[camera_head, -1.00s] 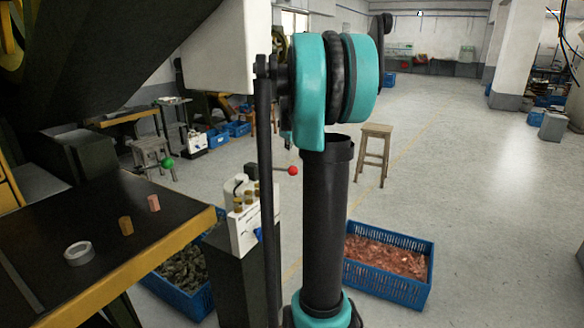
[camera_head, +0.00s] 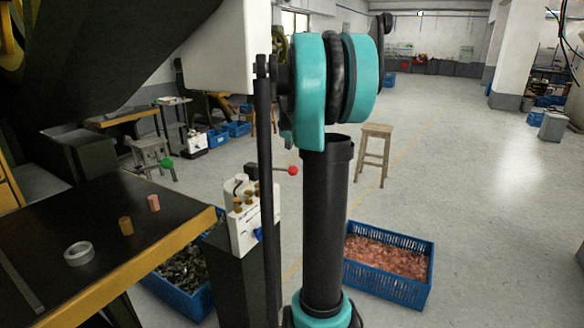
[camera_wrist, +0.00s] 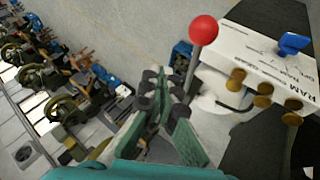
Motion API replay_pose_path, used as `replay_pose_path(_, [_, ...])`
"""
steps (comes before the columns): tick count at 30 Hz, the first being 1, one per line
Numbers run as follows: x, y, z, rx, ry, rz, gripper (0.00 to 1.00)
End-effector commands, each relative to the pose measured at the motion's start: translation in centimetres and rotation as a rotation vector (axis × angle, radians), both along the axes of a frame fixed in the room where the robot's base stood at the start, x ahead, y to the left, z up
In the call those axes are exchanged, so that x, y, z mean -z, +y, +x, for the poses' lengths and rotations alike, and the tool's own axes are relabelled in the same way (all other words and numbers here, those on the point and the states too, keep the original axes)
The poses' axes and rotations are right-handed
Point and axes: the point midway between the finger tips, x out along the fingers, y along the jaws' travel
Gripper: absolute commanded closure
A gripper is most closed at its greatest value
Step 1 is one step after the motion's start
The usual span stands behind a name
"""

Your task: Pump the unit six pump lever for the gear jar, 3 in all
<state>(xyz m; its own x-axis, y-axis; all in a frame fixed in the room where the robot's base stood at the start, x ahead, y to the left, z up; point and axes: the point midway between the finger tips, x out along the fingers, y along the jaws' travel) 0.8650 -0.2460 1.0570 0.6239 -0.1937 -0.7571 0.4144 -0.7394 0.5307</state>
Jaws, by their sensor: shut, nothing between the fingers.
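A white pump unit (camera_head: 243,225) with brass fittings and a blue knob stands on a dark pedestal, partly hidden by my arm. Its lever ends in a red ball (camera_head: 292,171), sticking out to the right in the head view. In the wrist view the red ball (camera_wrist: 203,30) is at the top centre, and its rod runs down toward the unit's white top (camera_wrist: 270,60). My gripper (camera_wrist: 165,82) is shut and empty, its fingertips just left of the rod; I cannot tell whether they touch it. The head view does not show the gripper. I cannot make out which part is the gear jar.
A dark bench (camera_head: 110,215) with a yellow edge, a tape roll (camera_head: 78,253) and two small cylinders is at left. Blue crates of scrap (camera_head: 385,285) stand on the floor. A wooden stool (camera_head: 376,130) stands behind my arm. The floor at right is mostly clear.

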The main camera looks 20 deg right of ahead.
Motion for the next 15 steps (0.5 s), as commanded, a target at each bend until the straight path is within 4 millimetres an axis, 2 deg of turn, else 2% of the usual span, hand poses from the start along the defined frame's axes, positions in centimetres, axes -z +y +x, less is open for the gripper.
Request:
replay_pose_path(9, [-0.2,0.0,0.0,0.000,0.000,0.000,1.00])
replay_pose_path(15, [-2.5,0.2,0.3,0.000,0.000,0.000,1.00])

> [INSTRUCTIONS FOR THE TASK]: Copy exactly the lines running from the beginning of the listing through the line that has "Your task: Pump". Drop the pictures.

> [SOLUTION]:
[camera_head, -1.00s] 
[camera_head, +0.00s] 
[camera_wrist, +0.00s] 
Motion API replay_pose_path, used as `replay_pose_path(_, [_, ...])`
"""
steps (comes before the columns): tick count at 30 Hz, the first being 1, one per line
Numbers run as follows: x, y, z, rx, ry, rz, gripper (0.00 to 1.00)
End-effector commands, each relative to the pose measured at the motion's start: translation in centimetres and rotation as a rotation vector (axis × angle, radians), both along the axes of a frame fixed in the room where the robot's base stood at the start, x ahead, y to the left, z up
In the call those axes are exchanged, so that x, y, z mean -z, +y, +x, for the poses' lengths and rotations alike, and the tool's own axes are relabelled in the same way (all other words and numbers here, those on the point and the states too, keep the original axes)
The poses' axes and rotations are right-handed
Point and axes: the point midway between the finger tips, x out along the fingers, y along the jaws' travel
Gripper: absolute commanded closure
A gripper is most closed at its greatest value
Step 1 is one step after the motion's start
The usual span stands behind a name
"""

Your task: Pump the unit six pump lever for the gear jar, 3 in all

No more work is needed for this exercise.